= REQUEST =
Copy all of the material below exactly.

###

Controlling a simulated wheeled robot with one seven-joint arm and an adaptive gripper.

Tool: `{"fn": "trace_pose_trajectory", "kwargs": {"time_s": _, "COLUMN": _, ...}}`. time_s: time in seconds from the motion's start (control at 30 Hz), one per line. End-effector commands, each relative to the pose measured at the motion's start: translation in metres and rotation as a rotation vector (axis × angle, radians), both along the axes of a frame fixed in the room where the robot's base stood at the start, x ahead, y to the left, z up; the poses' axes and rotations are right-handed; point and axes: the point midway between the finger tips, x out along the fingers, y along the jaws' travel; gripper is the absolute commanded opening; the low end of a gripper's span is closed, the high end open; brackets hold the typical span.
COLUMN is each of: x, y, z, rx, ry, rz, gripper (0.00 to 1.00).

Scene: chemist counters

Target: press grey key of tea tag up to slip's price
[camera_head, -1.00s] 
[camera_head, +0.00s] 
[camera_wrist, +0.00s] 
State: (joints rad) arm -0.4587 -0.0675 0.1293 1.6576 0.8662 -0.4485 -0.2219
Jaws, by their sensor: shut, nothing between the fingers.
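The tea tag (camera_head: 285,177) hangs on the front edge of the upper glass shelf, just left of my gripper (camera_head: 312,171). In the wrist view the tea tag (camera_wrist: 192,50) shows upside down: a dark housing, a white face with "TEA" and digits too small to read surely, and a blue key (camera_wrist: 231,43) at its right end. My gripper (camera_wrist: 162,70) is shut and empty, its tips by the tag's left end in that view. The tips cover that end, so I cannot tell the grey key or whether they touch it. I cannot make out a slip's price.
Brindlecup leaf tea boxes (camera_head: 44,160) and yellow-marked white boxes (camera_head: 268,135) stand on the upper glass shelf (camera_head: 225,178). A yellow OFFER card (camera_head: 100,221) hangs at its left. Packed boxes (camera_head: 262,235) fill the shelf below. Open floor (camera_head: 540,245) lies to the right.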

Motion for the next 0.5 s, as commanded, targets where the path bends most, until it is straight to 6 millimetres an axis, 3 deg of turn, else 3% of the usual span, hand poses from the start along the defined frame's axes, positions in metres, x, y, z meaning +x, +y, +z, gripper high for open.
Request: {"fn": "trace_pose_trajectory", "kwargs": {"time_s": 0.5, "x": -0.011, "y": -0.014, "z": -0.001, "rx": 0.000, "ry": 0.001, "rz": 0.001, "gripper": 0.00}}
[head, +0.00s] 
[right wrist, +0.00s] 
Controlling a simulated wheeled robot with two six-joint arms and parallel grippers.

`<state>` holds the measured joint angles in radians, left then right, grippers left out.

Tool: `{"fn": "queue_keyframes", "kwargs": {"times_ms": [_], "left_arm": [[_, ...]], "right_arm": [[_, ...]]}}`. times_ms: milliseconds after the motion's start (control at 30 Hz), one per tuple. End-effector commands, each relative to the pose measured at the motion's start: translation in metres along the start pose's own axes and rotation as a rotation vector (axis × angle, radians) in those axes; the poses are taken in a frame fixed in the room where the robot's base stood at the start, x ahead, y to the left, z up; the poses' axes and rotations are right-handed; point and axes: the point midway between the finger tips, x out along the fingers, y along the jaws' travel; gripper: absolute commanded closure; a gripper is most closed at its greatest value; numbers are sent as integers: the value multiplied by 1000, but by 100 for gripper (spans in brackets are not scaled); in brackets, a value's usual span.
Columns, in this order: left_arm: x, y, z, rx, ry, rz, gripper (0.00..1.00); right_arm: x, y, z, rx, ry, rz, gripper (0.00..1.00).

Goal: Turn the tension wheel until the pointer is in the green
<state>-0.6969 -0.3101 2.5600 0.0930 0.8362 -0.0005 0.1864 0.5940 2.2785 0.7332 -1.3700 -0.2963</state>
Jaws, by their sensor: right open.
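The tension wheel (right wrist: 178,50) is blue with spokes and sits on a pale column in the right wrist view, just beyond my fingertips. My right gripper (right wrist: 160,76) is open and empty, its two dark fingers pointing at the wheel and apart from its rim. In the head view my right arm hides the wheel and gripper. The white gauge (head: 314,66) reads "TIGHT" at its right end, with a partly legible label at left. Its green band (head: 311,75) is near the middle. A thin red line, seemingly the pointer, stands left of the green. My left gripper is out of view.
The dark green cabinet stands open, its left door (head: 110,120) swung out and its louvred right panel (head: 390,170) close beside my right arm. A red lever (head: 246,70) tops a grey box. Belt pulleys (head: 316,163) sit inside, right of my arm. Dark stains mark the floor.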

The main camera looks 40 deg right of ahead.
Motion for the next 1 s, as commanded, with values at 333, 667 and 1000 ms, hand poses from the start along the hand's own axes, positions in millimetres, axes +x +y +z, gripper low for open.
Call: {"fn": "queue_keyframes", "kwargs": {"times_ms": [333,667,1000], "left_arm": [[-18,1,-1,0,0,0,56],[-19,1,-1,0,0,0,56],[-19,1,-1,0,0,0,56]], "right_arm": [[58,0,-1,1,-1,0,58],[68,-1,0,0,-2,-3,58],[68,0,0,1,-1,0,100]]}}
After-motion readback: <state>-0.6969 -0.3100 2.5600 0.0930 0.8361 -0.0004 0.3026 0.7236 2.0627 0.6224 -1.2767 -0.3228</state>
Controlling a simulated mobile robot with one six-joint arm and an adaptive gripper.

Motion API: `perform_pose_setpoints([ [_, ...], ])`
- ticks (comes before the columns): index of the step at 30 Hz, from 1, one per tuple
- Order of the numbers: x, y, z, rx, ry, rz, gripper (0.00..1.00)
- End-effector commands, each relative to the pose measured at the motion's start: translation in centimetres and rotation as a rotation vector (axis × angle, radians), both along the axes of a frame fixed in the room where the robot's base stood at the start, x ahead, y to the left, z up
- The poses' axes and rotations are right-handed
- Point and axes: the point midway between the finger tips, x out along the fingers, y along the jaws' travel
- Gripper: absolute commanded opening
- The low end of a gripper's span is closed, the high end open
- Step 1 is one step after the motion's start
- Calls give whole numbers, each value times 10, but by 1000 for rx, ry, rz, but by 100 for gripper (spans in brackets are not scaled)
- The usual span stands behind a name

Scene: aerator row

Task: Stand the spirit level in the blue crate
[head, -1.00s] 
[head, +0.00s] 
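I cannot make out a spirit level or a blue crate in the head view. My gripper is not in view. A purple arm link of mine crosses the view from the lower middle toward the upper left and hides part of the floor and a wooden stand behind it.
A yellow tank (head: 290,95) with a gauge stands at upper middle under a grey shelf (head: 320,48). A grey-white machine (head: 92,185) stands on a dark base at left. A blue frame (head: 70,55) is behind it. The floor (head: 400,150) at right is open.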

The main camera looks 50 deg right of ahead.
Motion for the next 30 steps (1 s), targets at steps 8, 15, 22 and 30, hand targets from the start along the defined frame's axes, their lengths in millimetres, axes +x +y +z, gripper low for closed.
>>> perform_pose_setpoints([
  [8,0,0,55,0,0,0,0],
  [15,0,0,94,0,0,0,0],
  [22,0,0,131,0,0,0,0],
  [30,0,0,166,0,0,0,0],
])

###

= ANSWER BELOW =
Controlling a simulated wheeled robot with one seven-joint arm and an adaptive gripper.

Tool: `{"fn": "trace_pose_trajectory", "kwargs": {"time_s": _, "COLUMN": _, ...}}`. time_s: time in seconds from the motion's start (control at 30 Hz), one per line. End-effector commands, each relative to the pose measured at the motion's start: translation in metres and rotation as a rotation vector (axis × angle, radians), both along the axes of a frame fixed in the room where the robot's base stood at the start, x ahead, y to the left, z up; the poses' axes and rotations are right-handed; point and axes: the point midway between the finger tips, x out along the fingers, y along the jaws' travel; gripper is the absolute commanded opening; the low end of a gripper's span is closed, the high end open; brackets hold the typical span.
COLUMN is each of: x, y, z, rx, ry, rz, gripper (0.00 to 1.00).

Scene: chemist counters

Target: press grey key of tea tag up to slip's price
[camera_head, -1.00s] 
[camera_head, +0.00s] 
[camera_wrist, +0.00s] 
State: (joints rad) arm -0.4587 -0.0675 0.1293 1.6576 0.8662 -0.4485 -0.2219
Jaws, by their sensor: shut, nothing between the fingers.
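The tea tag (camera_head: 285,177) hangs on the front edge of the upper glass shelf, just left of my gripper (camera_head: 312,171). In the wrist view the tea tag (camera_wrist: 192,50) shows upside down: a dark housing, a white face with "TEA" and digits too small to read surely, and a blue key (camera_wrist: 231,43) at its right end. My gripper (camera_wrist: 162,70) is shut and empty, its tips by the tag's left end in that view. The tips cover that end, so I cannot tell the grey key or whether they touch it. I cannot make out a slip's price.
Brindlecup leaf tea boxes (camera_head: 44,160) and yellow-marked white boxes (camera_head: 268,135) stand on the upper glass shelf (camera_head: 225,178). A yellow OFFER card (camera_head: 100,221) hangs at its left. Packed boxes (camera_head: 262,235) fill the shelf below. Open floor (camera_head: 540,245) lies to the right.

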Motion for the next 0.5 s, as commanded, targets where the path bends most, until it is straight to 6 millimetres an axis, 3 deg of turn, else 3% of the usual span, hand poses from the start along the defined frame's axes, positions in metres, x, y, z meaning +x, +y, +z, gripper high for open.
Request: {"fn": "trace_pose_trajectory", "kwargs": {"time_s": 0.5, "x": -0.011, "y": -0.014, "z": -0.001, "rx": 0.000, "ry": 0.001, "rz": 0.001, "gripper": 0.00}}
[head, +0.00s] 
[right wrist, +0.00s] 
Controlling a simulated wheeled robot with two six-joint arms and parallel grippers.

`<state>` holds the measured joint angles in radians, left then right, grippers left out.

Tool: `{"fn": "queue_keyframes", "kwargs": {"times_ms": [_], "left_arm": [[_, ...]], "right_arm": [[_, ...]]}}`. times_ms: milliseconds after the motion's start (control at 30 Hz), one per tuple. End-effector commands, each relative to the pose measured at the motion's start: translation in metres along the start pose's own axes and rotation as a rotation vector (axis × angle, radians) in those axes; the poses are taken in a frame fixed in the room where the robot's base stood at the start, x ahead, y to the left, z up; the poses' axes and rotations are right-handed; point and axes: the point midway between the finger tips, x out along the fingers, y along the jaws' travel; gripper: absolute commanded closure; a gripper is most closed at its greatest value; numbers are sent as integers: the value multiplied by 1000, but by 100 for gripper (spans in brackets are not scaled); in brackets, a value's usual span.
Columns, in this order: left_arm: x, y, z, rx, ry, rz, gripper (0.00..1.00); right_arm: x, y, z, rx, ry, rz, gripper (0.00..1.00).

Goal: Turn the tension wheel until the pointer is in the green
<state>-0.6969 -0.3101 2.5600 0.0930 0.8362 -0.0005 0.1864 0.5940 2.2785 0.7332 -1.3700 -0.2963</state>
Jaws, by their sensor: right open.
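The tension wheel (right wrist: 178,50) is blue with spokes and sits on a pale column in the right wrist view, just beyond my fingertips. My right gripper (right wrist: 160,76) is open and empty, its two dark fingers pointing at the wheel and apart from its rim. In the head view my right arm hides the wheel and gripper. The white gauge (head: 314,66) reads "TIGHT" at its right end, with a partly legible label at left. Its green band (head: 311,75) is near the middle. A thin red line, seemingly the pointer, stands left of the green. My left gripper is out of view.
The dark green cabinet stands open, its left door (head: 110,120) swung out and its louvred right panel (head: 390,170) close beside my right arm. A red lever (head: 246,70) tops a grey box. Belt pulleys (head: 316,163) sit inside, right of my arm. Dark stains mark the floor.

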The main camera looks 40 deg right of ahead.
Motion for the next 1 s, as commanded, with values at 333, 667 and 1000 ms, hand poses from the start along the hand's own axes, positions in millimetres, axes +x +y +z, gripper low for open.
Call: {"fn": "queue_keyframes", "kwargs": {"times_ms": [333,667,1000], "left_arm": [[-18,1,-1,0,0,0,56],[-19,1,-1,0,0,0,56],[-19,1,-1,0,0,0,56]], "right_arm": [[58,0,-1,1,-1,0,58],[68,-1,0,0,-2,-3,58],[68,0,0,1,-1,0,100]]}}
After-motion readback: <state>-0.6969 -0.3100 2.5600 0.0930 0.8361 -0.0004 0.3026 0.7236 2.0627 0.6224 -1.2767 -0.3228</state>
Controlling a simulated mobile robot with one six-joint arm and an adaptive gripper.

Motion API: `perform_pose_setpoints([ [_, ...], ])`
- ticks (comes before the columns): index of the step at 30 Hz, from 1, one per tuple
- Order of the numbers: x, y, z, rx, ry, rz, gripper (0.00..1.00)
- End-effector commands, each relative to the pose measured at the motion's start: translation in centimetres and rotation as a rotation vector (axis × angle, radians), both along the axes of a frame fixed in the room where the robot's base stood at the start, x ahead, y to the left, z up
- The poses' axes and rotations are right-handed
- Point and axes: the point midway between the finger tips, x out along the fingers, y along the jaws' travel
- Gripper: absolute commanded opening
- The low end of a gripper's span is closed, the high end open
- Step 1 is one step after the motion's start
- Calls give whole numbers, each value times 10, but by 1000 for rx, ry, rz, but by 100 for gripper (spans in brackets are not scaled)
- The usual span stands behind a name

Scene: aerator row

Task: Stand the spirit level in the blue crate
[head, -1.00s] 
[head, +0.00s] 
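I cannot make out a spirit level or a blue crate in the head view. My gripper is not in view. A purple arm link of mine crosses the view from the lower middle toward the upper left and hides part of the floor and a wooden stand behind it.
A yellow tank (head: 290,95) with a gauge stands at upper middle under a grey shelf (head: 320,48). A grey-white machine (head: 92,185) stands on a dark base at left. A blue frame (head: 70,55) is behind it. The floor (head: 400,150) at right is open.

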The main camera looks 50 deg right of ahead.
Motion for the next 30 steps (1 s), targets at steps 8, 15, 22 and 30, hand targets from the start along the defined frame's axes, their lengths in millimetres, axes +x +y +z, gripper low for closed.
>>> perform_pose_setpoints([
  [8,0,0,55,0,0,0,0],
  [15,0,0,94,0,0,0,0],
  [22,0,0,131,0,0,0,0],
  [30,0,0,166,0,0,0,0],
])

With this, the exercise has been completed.